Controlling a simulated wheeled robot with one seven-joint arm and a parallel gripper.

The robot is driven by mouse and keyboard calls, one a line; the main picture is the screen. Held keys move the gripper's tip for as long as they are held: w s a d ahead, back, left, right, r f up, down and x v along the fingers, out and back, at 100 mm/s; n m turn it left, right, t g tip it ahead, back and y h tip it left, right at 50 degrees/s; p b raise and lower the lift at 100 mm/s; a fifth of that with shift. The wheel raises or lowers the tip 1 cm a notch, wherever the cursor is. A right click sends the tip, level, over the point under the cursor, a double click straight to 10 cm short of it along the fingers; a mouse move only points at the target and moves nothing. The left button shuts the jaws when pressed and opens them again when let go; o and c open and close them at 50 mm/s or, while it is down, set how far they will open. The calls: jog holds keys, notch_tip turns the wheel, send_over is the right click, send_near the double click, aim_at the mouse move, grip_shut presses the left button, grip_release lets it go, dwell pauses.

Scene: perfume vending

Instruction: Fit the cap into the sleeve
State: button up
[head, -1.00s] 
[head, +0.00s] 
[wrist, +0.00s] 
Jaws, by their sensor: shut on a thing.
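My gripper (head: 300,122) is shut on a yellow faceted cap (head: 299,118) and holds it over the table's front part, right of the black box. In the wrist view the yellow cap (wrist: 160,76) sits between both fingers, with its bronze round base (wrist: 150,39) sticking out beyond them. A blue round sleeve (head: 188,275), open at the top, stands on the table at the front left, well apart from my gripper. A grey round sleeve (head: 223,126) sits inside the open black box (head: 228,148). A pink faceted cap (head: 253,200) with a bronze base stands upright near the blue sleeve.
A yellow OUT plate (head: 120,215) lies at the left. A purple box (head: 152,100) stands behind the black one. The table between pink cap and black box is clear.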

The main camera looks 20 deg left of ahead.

• • • •

### WHAT YOU ARE ASKED TO DO:
Your answer should consist only of the lines from the one with "[head, +0.00s]" through the end of the data above, reproduced exactly.

### EXPECTED ANSWER:
[head, +0.00s] 
[wrist, +0.00s] 
Jaws, by their sensor: shut on a thing.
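My gripper (head: 300,122) is shut on a yellow faceted cap (head: 299,118) and holds it over the table's front part, right of the black box. In the wrist view the yellow cap (wrist: 160,76) sits between both fingers, with its bronze round base (wrist: 150,39) sticking out beyond them. A blue round sleeve (head: 188,275), open at the top, stands on the table at the front left, well apart from my gripper. A grey round sleeve (head: 223,126) sits inside the open black box (head: 228,148). A pink faceted cap (head: 253,200) with a bronze base stands upright near the blue sleeve.
A yellow OUT plate (head: 120,215) lies at the left. A purple box (head: 152,100) stands behind the black one. The table between pink cap and black box is clear.

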The main camera looks 20 deg left of ahead.

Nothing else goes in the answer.